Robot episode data
┌────────
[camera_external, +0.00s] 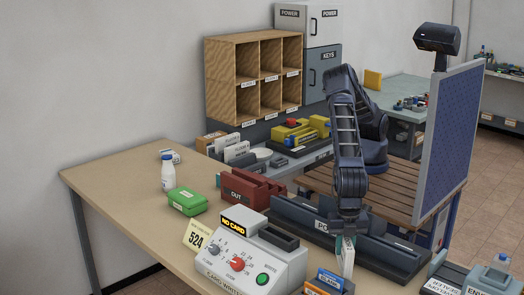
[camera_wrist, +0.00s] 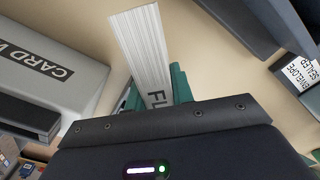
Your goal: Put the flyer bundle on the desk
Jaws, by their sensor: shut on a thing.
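My gripper (camera_external: 345,238) points down over the right part of the tan desk (camera_external: 115,182), beside the card writer. It is shut on the flyer bundle (camera_external: 348,262), a white upright stack between green fingertips. In the wrist view the bundle (camera_wrist: 142,45) shows its ribbed white side and the letters "FL"; the rest of the label is hidden by my gripper (camera_wrist: 155,95). The bare desk top (camera_wrist: 215,45) lies behind it. I cannot tell whether the bundle's lower end touches the desk.
The card writer (camera_external: 240,252) stands left of the bundle, a long dark tray (camera_external: 385,255) behind and right. Blue and orange labelled boxes (camera_external: 328,283) are close in front. A red OUT tray (camera_external: 250,188), green box (camera_external: 187,202) and white bottle (camera_external: 168,177) stand farther left. The desk's left part is clear.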

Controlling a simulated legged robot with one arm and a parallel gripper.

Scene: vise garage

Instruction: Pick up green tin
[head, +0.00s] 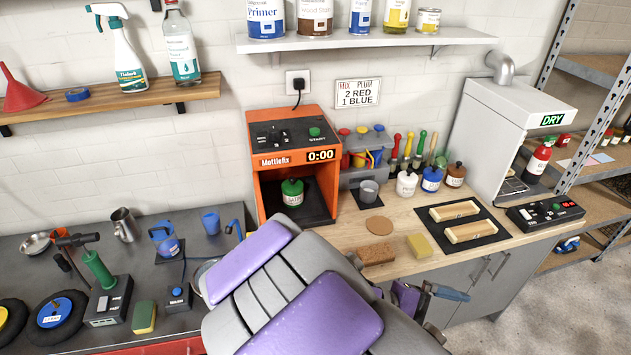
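The green tin (292,192) is a small green container with a pale label and a dark knob on top. It stands upright on the dark floor inside the open orange Mattefix machine (252,190). My purple and grey arm crosses the lower middle of the view, below and in front of the machine. What looks like my gripper (440,292) shows partly behind the arm, in front of the grey cabinet and to the right of and below the tin. It is apart from the tin. Its fingers are too small and too covered to tell open from shut.
The wooden counter (408,228) holds a brown block (376,254), a yellow sponge (419,245), a grey cup (369,191) and white, blue and brown containers right of the machine. A wall shelf (365,42) with tins hangs above. A dark bench (205,253) with tools is left.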

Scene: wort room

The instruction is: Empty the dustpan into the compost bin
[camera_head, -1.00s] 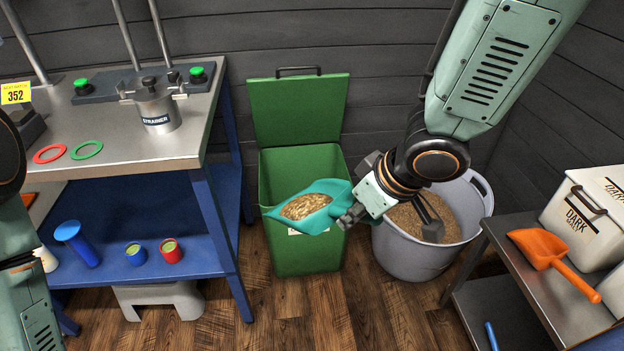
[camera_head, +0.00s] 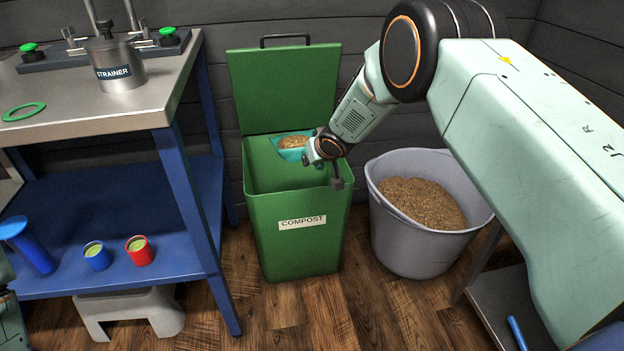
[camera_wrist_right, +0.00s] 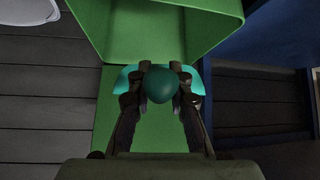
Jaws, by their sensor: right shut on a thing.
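The green compost bin (camera_head: 292,241) stands on the floor with its lid (camera_head: 285,88) raised against the wall. The teal dustpan (camera_head: 289,155) is over the back part of the bin's opening, near the lid, with brown grain-like material (camera_head: 293,142) still on it. My right gripper (camera_head: 326,147) is shut on the dustpan; the wrist view shows its fingers (camera_wrist_right: 160,84) closed around the rounded teal handle end, with the green bin behind. Whether the pan touches the bin is hard to tell. Part of my left arm shows at the lower left edge; its gripper is out of frame.
A grey tub of grain (camera_head: 412,236) stands right of the bin. A blue-legged steel bench (camera_head: 110,114) with a strainer pot (camera_head: 117,66) is at the left, with small blue and red cups (camera_head: 140,251) on its lower shelf. A grey step stool (camera_head: 130,310) sits beneath.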

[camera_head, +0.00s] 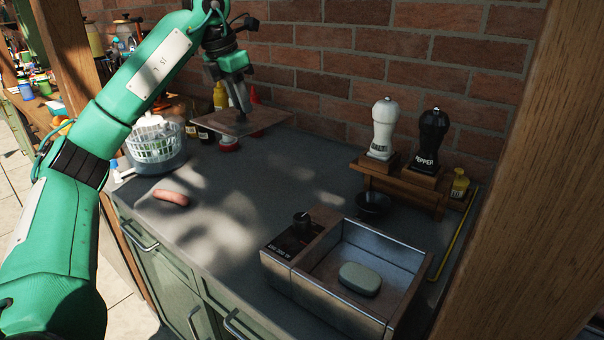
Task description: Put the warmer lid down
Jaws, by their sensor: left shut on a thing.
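My left gripper (241,108) is shut on the warmer lid (268,121), a flat brownish plate. It holds the lid roughly level in the air over the back left of the counter, in front of the bottles. The warmer (413,259), a metal-walled box with a knob (301,221) on its left panel, stands open at the front right. A pale green rounded block (360,279) lies inside it. The lid is well apart from the warmer. My right gripper is not in view.
A sausage (171,197) and a white basket in a bowl (155,143) are at the left. A small black bowl (373,204) and a wooden stand (401,187) with salt (384,130) and pepper mills (430,142) are behind the warmer. The middle counter (262,184) is clear.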

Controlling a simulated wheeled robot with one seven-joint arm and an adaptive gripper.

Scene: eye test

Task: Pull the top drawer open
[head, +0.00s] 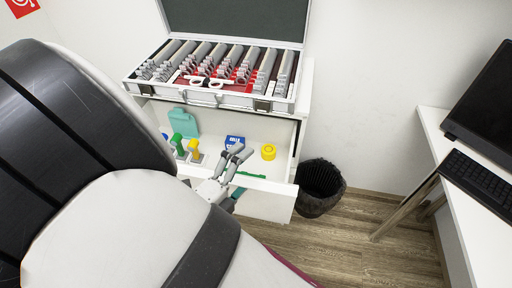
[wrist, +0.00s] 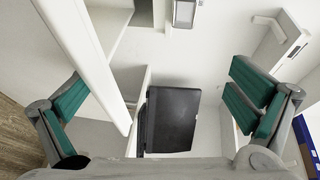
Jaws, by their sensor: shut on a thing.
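The top drawer (head: 285,187) of the white cabinet stands pulled out, with its inside visible from above in the head view. My gripper (head: 236,157) is at the drawer's front, its fingers reaching over the front's top edge. In the wrist view my gripper (wrist: 160,105) has its teal-padded fingers well apart. The white drawer front (wrist: 88,60) runs between them, near the left finger. The gripper is shut on the drawer front, though the exact contact is not clear in the picture. My arm hides the left part of the cabinet.
The drawer holds a teal clipboard (head: 184,123), a green stamp (head: 178,144), a yellow stamp (head: 194,149), a blue box (head: 234,141) and a yellow roll (head: 269,152). An open lens case (head: 214,97) lies on the cabinet. A black bin (head: 320,187) and desk (head: 485,225) stand right.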

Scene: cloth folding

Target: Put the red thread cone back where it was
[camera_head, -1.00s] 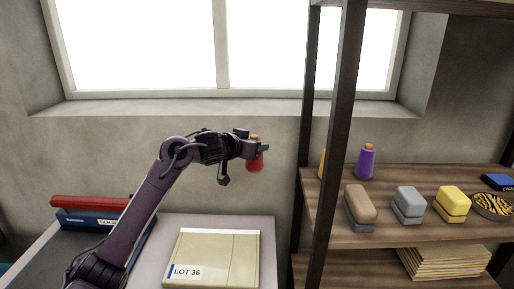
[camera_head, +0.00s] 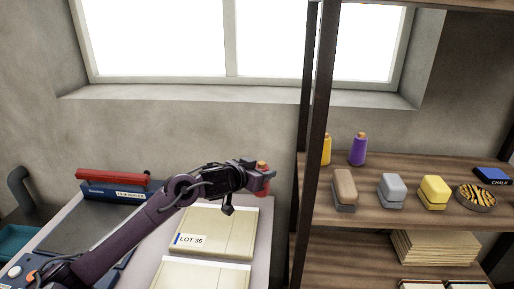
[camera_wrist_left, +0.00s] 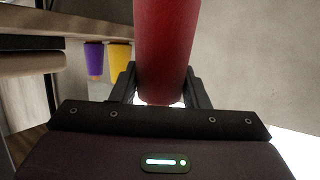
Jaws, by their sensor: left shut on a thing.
└────────
What is needed — Pictures excluded, give again exactly and only the lines of the material above from the line with "The instruction is: Empty" through the line with "[camera_wrist_right, +0.00s]".

Response for this exercise —
The instruction is: Empty the dustpan into the compost bin
[camera_head, -1.00s] 
[camera_head, +0.00s] 
[camera_wrist_right, +0.00s] 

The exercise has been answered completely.